- Task directions -
Filter the listing below, copying every line in which the word "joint" appears.

───── Data for this task ─────

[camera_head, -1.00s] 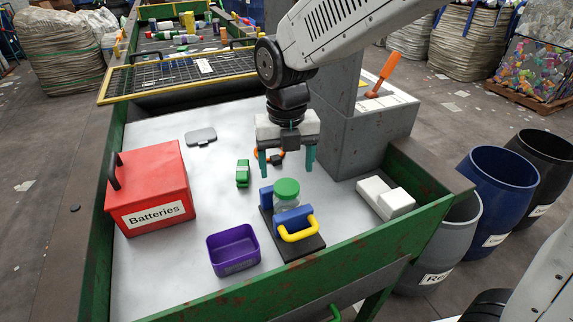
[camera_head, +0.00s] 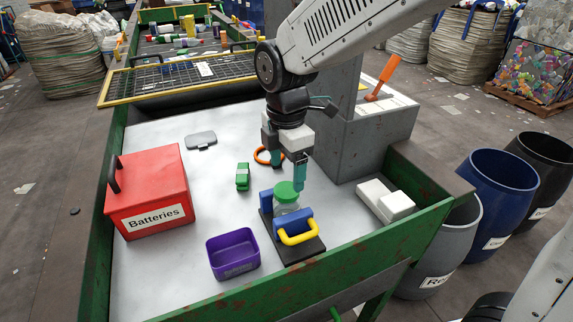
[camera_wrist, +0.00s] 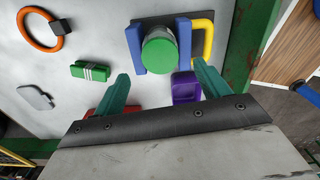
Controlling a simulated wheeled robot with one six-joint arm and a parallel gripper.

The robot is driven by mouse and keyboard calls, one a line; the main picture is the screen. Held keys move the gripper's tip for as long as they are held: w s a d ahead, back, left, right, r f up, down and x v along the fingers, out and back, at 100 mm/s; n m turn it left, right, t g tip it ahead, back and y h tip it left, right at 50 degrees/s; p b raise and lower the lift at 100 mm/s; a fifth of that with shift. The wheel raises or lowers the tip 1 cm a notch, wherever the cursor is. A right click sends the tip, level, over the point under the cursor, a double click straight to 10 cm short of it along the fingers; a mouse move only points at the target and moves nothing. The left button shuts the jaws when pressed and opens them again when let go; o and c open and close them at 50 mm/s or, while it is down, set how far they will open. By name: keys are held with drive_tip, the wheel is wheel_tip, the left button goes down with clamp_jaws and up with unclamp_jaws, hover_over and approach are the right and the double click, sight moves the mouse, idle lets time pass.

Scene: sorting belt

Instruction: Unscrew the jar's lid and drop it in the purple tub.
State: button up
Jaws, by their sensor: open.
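The jar (camera_head: 288,206) stands upright with its green lid (camera_head: 285,190) on top, between the blue jaws of a clamp (camera_head: 297,228) with a yellow handle. The lid also shows in the wrist view (camera_wrist: 159,55), unobstructed. My gripper (camera_head: 287,169) is open and empty, its teal fingers pointing down above and slightly behind the lid. In the wrist view the fingers (camera_wrist: 160,75) lie left and right of the lid's position, apart from it. The purple tub (camera_head: 233,266) stands empty, in front and left of the clamp; part of it shows in the wrist view (camera_wrist: 185,88).
A red batteries box (camera_head: 147,185) stands at the left. A green block (camera_head: 242,176), an orange ring (camera_head: 262,153) and a grey lidlike piece (camera_head: 201,138) lie on the table.

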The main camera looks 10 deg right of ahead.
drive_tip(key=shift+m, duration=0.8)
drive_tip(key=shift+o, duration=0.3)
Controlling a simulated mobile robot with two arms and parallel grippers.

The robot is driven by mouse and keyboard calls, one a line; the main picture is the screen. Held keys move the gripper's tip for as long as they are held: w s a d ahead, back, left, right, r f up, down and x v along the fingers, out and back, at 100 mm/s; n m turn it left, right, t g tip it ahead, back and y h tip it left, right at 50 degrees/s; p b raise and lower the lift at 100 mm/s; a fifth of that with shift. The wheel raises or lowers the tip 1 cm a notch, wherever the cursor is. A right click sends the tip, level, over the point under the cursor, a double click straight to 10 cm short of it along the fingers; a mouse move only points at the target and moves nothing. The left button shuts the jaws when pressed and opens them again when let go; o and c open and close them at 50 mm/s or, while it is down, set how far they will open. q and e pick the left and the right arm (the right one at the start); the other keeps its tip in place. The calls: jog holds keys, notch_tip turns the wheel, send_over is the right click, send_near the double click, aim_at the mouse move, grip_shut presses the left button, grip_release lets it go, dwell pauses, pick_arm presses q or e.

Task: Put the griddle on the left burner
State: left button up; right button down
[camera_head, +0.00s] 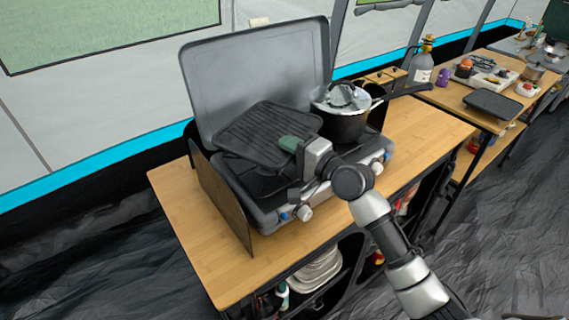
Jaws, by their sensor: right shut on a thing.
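The dark ridged griddle (262,130) is over the left side of the two-burner camp stove (275,212), tilted. The left burner under it is mostly hidden, so I cannot tell whether the griddle touches the burner or hangs just above it. My right gripper (300,147) is shut on the griddle at its right front side, by a green part (289,143); its fingertips are partly hidden. My left gripper is not in view.
A pot with a lid (345,120) stands on the right burner, its long handle pointing right. The stove lid (258,75) stands open behind. Bare wooden tabletop (425,130) lies to the right. A further table holds a dark tray (492,103) and a bottle (421,68) stands behind.

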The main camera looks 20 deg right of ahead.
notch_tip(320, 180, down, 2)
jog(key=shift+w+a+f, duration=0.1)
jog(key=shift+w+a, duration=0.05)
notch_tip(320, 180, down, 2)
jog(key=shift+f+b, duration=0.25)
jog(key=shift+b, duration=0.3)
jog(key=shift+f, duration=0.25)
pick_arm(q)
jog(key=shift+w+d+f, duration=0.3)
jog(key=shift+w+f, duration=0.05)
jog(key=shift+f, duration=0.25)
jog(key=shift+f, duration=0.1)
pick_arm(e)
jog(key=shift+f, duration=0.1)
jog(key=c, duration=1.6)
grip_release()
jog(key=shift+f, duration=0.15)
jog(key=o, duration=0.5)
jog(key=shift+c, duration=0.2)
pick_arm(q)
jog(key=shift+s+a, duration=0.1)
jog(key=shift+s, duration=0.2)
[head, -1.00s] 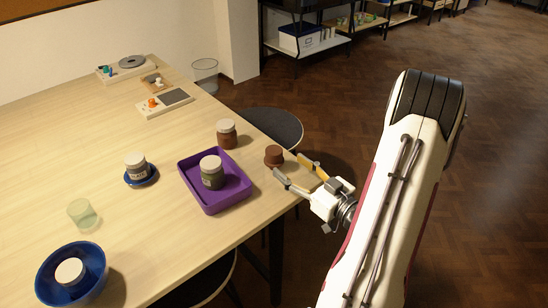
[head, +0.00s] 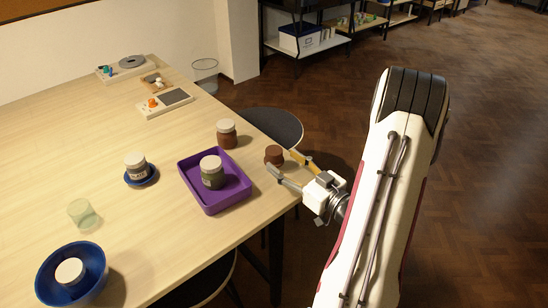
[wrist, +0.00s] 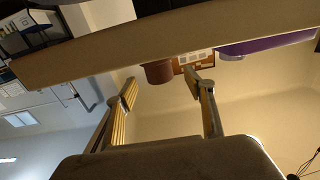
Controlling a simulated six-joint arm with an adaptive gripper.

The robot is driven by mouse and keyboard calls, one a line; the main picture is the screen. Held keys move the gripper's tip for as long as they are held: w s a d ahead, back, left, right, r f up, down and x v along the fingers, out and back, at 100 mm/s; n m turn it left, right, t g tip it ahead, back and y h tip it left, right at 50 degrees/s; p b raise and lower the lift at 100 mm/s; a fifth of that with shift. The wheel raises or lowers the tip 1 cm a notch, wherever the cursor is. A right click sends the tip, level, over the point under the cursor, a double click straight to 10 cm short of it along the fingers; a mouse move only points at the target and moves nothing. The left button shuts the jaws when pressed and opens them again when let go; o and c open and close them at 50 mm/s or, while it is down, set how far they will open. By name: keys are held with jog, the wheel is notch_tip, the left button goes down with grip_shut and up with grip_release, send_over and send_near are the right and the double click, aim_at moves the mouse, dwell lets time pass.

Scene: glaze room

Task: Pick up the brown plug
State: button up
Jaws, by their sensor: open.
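The brown plug (head: 274,154) is a short, dark reddish-brown piece with a narrower top, standing upright near the table's right edge. My gripper (head: 281,162) is open and low at that edge, its two fingertips spread on either side of the plug's near side. In the wrist view the plug (wrist: 158,73) appears upside down, in the gap between the fingertips (wrist: 160,84). I cannot tell whether either finger touches it.
A purple tray (head: 221,208) holding a lidded jar (head: 212,178) lies left of the plug. A brown jar (head: 226,134) with a pale lid stands behind it. The table (head: 150,225) also holds a jar on a blue saucer (head: 142,180), a glass and a blue bowl (head: 42,279).

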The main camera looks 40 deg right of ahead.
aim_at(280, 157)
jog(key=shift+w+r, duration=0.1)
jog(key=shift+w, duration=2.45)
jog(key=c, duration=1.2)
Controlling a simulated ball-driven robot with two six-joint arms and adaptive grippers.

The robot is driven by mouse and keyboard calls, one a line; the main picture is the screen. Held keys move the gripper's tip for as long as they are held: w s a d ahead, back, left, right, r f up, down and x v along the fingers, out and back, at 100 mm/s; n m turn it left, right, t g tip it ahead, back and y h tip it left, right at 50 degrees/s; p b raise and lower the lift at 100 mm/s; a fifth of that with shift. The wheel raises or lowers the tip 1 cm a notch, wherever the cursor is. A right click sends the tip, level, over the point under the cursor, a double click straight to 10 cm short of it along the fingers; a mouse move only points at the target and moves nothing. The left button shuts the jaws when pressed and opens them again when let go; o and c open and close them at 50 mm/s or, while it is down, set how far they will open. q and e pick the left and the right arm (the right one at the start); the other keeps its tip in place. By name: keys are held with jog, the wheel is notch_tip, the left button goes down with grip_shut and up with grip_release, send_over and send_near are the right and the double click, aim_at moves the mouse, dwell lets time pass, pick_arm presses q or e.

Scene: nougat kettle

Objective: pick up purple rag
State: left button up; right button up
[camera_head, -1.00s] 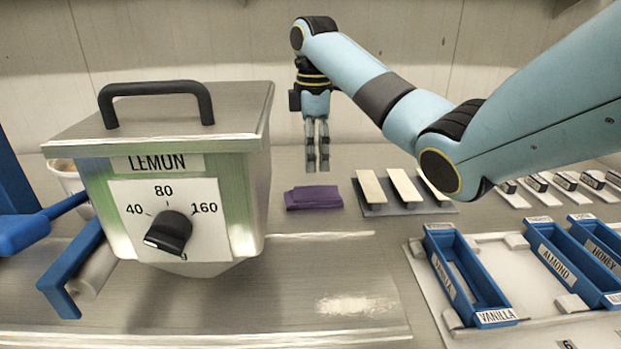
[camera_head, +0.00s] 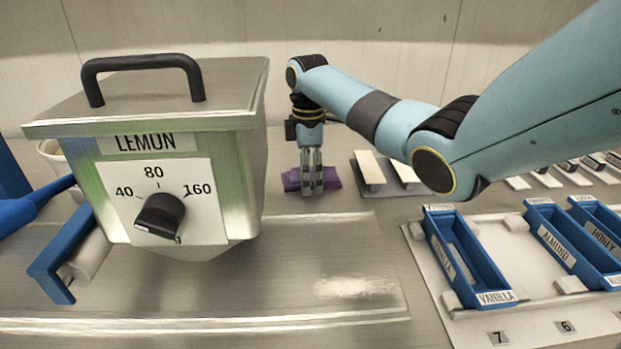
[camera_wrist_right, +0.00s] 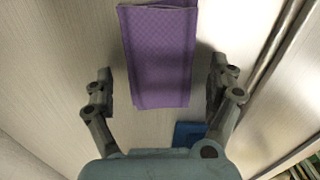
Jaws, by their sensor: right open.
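The purple rag (camera_head: 292,180) lies folded on the metal counter, right of the kettle, partly hidden behind my right gripper's fingers in the head view. In the right wrist view the rag (camera_wrist_right: 158,58) lies lengthwise between the lines of the two fingers. My right gripper (camera_head: 312,192) points down at the rag; in the right wrist view its open fingers (camera_wrist_right: 158,88) stand apart on either side of the rag, with nothing held. I cannot tell whether the fingertips touch the counter. My left gripper is not in view.
The kettle (camera_head: 240,150) labelled LEMON, with a dial, stands left of the rag. Pale bars lie on a grey plate (camera_head: 376,190) just right of the rag. Blue labelled boxes (camera_head: 470,262) stand on a white tray (camera_head: 533,325) at the right front. The counter before the rag is clear.

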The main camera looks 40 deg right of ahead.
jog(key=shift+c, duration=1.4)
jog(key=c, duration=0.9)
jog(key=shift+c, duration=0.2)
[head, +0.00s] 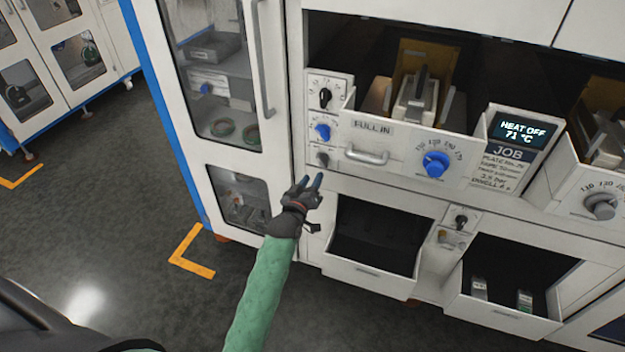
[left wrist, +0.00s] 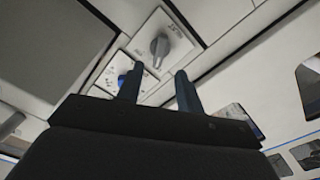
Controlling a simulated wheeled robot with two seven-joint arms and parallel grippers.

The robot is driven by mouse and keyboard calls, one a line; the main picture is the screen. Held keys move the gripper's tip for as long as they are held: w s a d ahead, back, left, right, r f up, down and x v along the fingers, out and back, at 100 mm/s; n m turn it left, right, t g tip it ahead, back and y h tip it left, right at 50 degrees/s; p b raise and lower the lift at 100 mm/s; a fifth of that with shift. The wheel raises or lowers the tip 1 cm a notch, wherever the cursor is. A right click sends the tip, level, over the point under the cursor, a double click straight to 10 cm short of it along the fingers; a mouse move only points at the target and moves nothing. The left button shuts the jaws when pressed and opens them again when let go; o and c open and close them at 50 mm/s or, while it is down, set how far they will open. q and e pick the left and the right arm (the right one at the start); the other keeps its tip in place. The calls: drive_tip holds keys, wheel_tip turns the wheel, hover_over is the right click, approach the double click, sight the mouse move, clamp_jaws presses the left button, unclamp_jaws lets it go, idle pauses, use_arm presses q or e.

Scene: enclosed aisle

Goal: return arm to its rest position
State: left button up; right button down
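My left arm (head: 262,290), in a green sleeve, reaches up from the bottom of the head view. My left gripper (head: 310,183) is at its end, in front of the white cabinet, just below the small panel of knobs. In the left wrist view its two dark fingers (left wrist: 158,92) stand apart with nothing between them. Beyond them a grey knob (left wrist: 160,48) shows on a pale panel. My right gripper does not show in either view.
A display (head: 524,130) reads "HEAT OFF 71 °C". Open bins (head: 368,268) sit below. A glass-door cabinet (head: 178,100) stands left. Dark floor (head: 90,225) lies open at left.

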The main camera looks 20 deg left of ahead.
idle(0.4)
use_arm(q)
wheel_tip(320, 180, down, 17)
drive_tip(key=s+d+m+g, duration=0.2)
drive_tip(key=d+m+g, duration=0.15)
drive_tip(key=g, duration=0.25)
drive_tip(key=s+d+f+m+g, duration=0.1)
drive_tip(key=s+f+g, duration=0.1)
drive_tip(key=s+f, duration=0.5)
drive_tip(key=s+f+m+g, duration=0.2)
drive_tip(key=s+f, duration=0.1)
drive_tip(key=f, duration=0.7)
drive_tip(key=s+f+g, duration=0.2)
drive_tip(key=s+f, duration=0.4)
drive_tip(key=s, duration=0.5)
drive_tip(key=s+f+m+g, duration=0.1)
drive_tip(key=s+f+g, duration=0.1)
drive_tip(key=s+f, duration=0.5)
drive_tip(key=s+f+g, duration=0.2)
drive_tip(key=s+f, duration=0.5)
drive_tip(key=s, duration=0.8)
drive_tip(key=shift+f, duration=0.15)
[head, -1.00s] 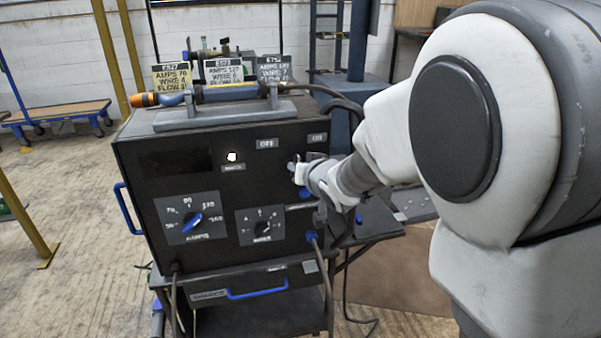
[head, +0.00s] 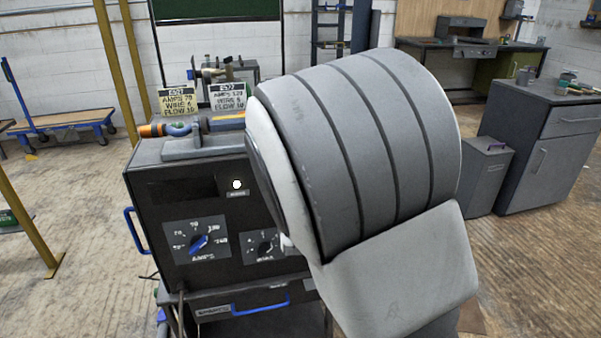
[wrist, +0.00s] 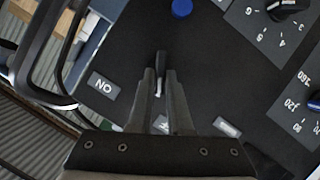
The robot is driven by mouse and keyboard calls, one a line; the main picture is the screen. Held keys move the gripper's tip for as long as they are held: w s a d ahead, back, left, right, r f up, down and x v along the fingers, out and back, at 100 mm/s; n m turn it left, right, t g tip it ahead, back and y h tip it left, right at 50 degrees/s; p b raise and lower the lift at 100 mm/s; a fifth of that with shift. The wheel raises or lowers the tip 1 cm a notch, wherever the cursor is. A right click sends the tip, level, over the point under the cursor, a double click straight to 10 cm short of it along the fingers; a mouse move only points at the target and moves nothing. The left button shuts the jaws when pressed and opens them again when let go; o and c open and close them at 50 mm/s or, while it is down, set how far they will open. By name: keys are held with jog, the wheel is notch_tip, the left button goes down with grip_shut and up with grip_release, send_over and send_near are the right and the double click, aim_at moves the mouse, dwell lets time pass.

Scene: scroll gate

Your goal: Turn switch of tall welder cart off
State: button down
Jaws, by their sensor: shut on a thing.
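The welder cart (head: 150,225) is a black box on a stand, left of centre in the head view. Its white lamp (head: 236,184) is lit. My arm covers the right part of its panel there, hiding the switch and gripper. In the wrist view my gripper (wrist: 161,76) is at the panel, its fingers close around the dark switch lever (wrist: 160,63), with a pale piece between them. The ON label (wrist: 103,87) lies left of the fingers and another label (wrist: 227,127), hard to read, lies to their right. I cannot tell which label the lever points to.
The amps dial (head: 199,243) and wire dial (head: 265,247) are on the panel. A blue knob (wrist: 182,8) is beyond the fingertips. A torch (head: 180,128) and sign cards (head: 178,103) are on top. Grey cabinets (head: 545,150) stand right; floor between is clear.

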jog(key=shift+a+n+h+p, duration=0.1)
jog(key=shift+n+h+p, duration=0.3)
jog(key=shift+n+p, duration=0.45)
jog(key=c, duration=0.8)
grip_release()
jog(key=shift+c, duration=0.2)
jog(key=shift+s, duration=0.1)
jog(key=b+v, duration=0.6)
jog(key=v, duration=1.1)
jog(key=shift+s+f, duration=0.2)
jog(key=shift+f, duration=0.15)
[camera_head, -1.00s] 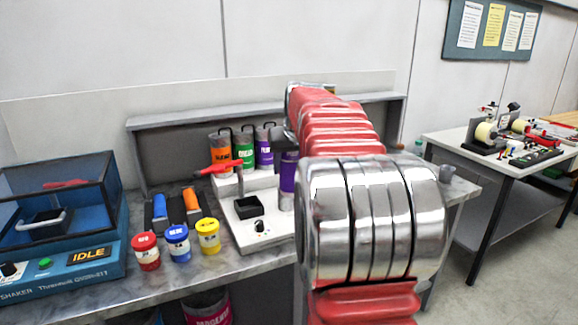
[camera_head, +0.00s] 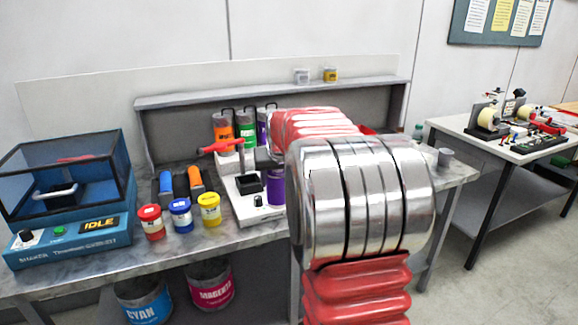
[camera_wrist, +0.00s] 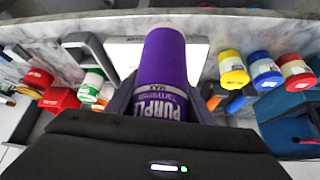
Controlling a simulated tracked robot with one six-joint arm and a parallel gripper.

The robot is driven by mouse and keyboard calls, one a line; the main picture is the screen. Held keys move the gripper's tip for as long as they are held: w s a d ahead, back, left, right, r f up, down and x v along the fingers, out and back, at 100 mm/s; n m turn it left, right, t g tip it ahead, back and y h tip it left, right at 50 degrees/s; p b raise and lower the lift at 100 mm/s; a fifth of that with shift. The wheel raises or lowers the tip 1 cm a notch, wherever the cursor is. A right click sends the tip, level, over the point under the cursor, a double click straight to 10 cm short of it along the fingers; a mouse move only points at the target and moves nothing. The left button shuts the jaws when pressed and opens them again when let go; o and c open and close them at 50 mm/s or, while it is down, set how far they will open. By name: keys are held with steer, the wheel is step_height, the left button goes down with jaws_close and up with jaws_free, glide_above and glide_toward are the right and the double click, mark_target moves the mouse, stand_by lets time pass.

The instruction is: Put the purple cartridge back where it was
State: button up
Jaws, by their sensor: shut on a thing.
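A purple cartridge (camera_wrist: 165,60) labelled PURPLE stands between the two dark fingers of my gripper (camera_wrist: 160,100) in the wrist view, gripped from both sides. In the head view the held cartridge (camera_head: 276,188) is roughly upright at the right side of the white dispenser (camera_head: 247,208), partly hidden by my arm. I cannot tell whether its base touches anything. Behind the dispenser, orange (camera_head: 223,130), green (camera_head: 245,128) and another purple canister (camera_head: 262,133) stand in a row, the purple one partly hidden by my arm.
Red (camera_head: 151,222), blue (camera_head: 180,214) and yellow (camera_head: 209,209) jars stand left of the dispenser. A blue shaker machine (camera_head: 70,245) is at far left. A shelf (camera_head: 210,97) runs behind, with two small jars on it. My arm hides much of the bench's right part.

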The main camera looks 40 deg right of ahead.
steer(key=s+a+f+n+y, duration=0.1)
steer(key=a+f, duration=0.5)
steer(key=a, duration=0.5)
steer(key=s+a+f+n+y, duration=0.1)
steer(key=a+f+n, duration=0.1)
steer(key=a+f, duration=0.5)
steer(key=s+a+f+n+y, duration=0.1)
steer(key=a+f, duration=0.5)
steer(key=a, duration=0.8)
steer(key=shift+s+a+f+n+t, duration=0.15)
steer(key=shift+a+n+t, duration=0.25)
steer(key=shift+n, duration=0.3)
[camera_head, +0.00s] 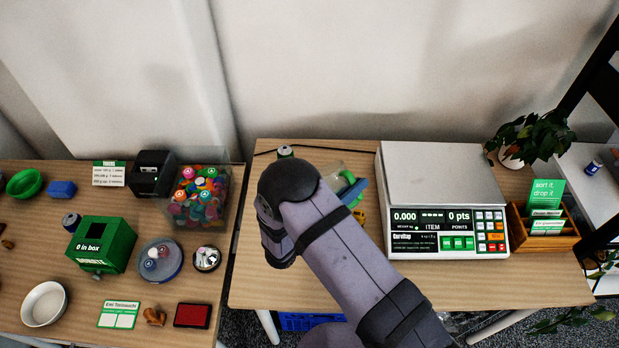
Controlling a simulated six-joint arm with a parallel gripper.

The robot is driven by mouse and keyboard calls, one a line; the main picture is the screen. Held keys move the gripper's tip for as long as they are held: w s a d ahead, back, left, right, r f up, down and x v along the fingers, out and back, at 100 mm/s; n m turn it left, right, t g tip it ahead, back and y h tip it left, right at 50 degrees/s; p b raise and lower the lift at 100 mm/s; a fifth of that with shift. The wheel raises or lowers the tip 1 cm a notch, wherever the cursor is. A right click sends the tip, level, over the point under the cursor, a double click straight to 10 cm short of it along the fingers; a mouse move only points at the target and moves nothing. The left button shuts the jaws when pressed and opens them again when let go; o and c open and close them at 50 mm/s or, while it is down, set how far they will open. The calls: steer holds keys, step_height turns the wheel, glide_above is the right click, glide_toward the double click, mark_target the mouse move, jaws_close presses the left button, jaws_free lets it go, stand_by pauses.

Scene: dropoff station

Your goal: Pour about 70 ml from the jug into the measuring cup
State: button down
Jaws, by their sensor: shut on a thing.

─────

- The output -
Controlling a simulated wheeled robot with one six-joint arm and a parallel gripper.
Controlling a simulated six-joint arm with an adaptive gripper.
Controlling a simulated ball-driven robot with two six-joint arms and adaptive grippers.
Controlling a simulated wheeled robot with two seven-joint arms and parallel grippers.
Controlling a simulated tracked robot with one six-joint arm and a parallel gripper.
Controlling a simulated six-joint arm with a parallel gripper.

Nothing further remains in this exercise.